Count the lines below that contain the word "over", and give only that number.

— BEGIN —

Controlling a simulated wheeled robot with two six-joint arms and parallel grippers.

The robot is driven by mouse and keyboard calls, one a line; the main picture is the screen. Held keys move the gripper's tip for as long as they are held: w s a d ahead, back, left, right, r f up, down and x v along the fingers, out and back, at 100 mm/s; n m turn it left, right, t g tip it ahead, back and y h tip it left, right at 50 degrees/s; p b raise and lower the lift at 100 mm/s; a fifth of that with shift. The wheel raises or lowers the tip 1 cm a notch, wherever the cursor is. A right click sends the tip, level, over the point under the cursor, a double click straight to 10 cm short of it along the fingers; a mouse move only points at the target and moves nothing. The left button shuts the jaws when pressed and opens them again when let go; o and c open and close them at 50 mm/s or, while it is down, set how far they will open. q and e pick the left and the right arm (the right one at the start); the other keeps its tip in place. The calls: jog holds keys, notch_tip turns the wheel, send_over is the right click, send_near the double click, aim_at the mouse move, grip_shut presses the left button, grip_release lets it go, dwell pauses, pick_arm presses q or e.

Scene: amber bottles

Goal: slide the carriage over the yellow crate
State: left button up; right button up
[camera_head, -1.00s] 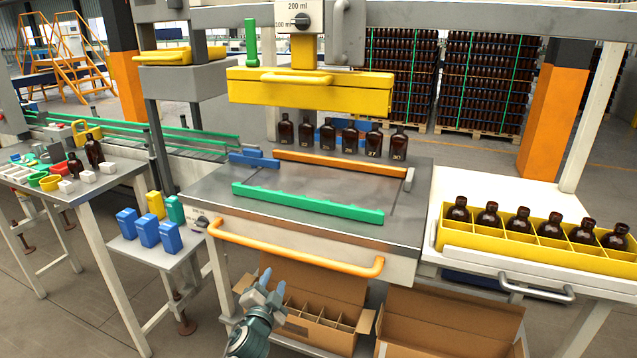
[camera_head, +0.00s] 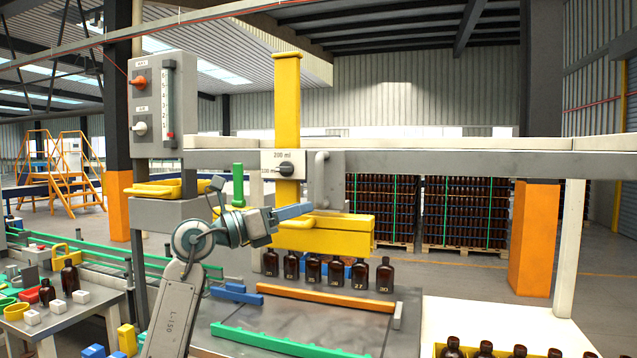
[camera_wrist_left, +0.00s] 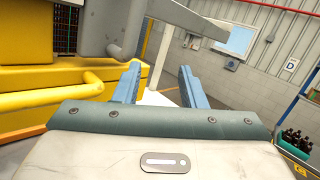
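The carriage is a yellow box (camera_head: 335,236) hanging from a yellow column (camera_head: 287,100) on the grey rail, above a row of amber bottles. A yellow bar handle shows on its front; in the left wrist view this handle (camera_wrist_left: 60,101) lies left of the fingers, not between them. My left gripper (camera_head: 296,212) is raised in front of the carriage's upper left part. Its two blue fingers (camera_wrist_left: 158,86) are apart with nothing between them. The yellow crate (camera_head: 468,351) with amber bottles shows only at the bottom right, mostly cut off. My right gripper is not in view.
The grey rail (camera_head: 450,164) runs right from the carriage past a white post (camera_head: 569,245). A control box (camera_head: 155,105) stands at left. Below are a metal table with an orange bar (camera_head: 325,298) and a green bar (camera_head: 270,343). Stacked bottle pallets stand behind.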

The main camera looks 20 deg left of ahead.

— END —

WORKED SOLUTION:
2